Before the discussion got heated, I did make some comments on Tom's original post – mostly trying to illustrate that there are better examples of accessing WMI from T-SQL than using OLE automation procedures to get performance counters – something you can do much more efficiently without touching T-SQL at all.  I noticed the disclaimer when I tried out the code, but found it more silly and ineffective than offensive.

Let me explain why.  The folks who are stealing your content know they are stealing your content.  If they are paying any attention at all to what they are doing, it is pretty trivial for them to delete your disclaimer before publishing your work and branding it as their own.  Such a tactic may fool the rare individual who copies and pastes your entire post and never looks at it, but it's nothing more than a minor annoyance to the rest (especially since there are very easy ways to permanently disable the features of services like tynt).  And for this, the cost is that you may inadvertently annoy the thousands of other readers who liked your post, wanted to try your code sample, and had no desire to use it for any other purpose than the one you intended: to help them solve a problem.  In this case, the damage was deeper: it spurred a debate that probably seems much more vicious and harmful from the outside than it truly is.  I can assure you that, in spite of how you may interpret some of the comments, there is a lot of respect between all of the folks involved and that there are no hard feelings.

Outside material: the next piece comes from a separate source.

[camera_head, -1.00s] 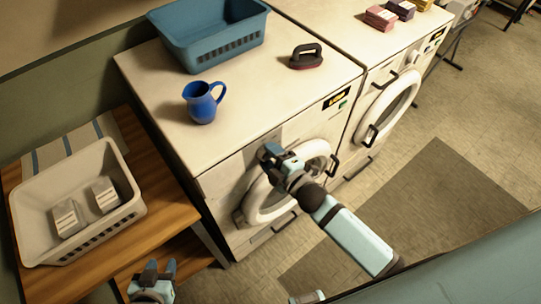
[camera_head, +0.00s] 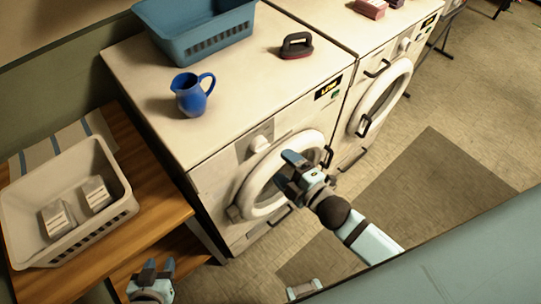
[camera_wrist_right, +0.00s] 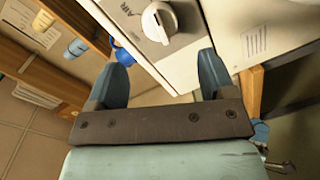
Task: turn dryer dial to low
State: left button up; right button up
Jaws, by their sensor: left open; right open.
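The near white machine (camera_head: 215,180) has a round white dial (camera_head: 260,143) on its front panel, left of the round door. The dial also shows in the right wrist view (camera_wrist_right: 158,22), beside the letters "AIR"; its exact setting is hard to read. A small display (camera_head: 328,88) on the panel shows yellow lettering, apparently "LOW". My right gripper (camera_head: 287,170) is open and empty in front of the door, below and right of the dial and apart from it. My left gripper (camera_head: 156,272) is open and empty at the lower left, beside the wooden shelf.
A blue jug (camera_head: 192,94), a blue basket (camera_head: 200,40) and a dark iron-shaped brush (camera_head: 297,46) stand on the machine top. A white basket (camera_head: 125,205) with small boxes sits on the wooden table (camera_head: 165,205) at left. A second white machine (camera_head: 385,45) adjoins at right.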

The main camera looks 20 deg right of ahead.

Look, everyone, plagiarism is a real concern, and I am just as annoyed by it as any of you.  But this disclaimer insert methodology is just not going to work, regardless of how nicely or rudely you word your disclaimer, or whether or not it messes up the code snippet.  How long has Brent Ozar (blog | twitter) been using this methodology?  And yet he still finds plagiarists left and right.  It is just not enough of a deterrent for the 0.001% of content thieves reading your blog, but it is pretty annoying for the 99.999% who read your blog for the right reasons.  And in this one case, how much of your collective time and effort has been taken away from the community just to defend your thoughts and opinions about whether your disclaimer is too rude, poorly implemented, or even necessary in the first place?  Personally I think if you are concerned about content theft, then it is probably better to use methods which catch the actual few thieves than accuse everyone of stealing by default.  Copyscape was mentioned as one possible approach to doing this, and I'm sure there are others.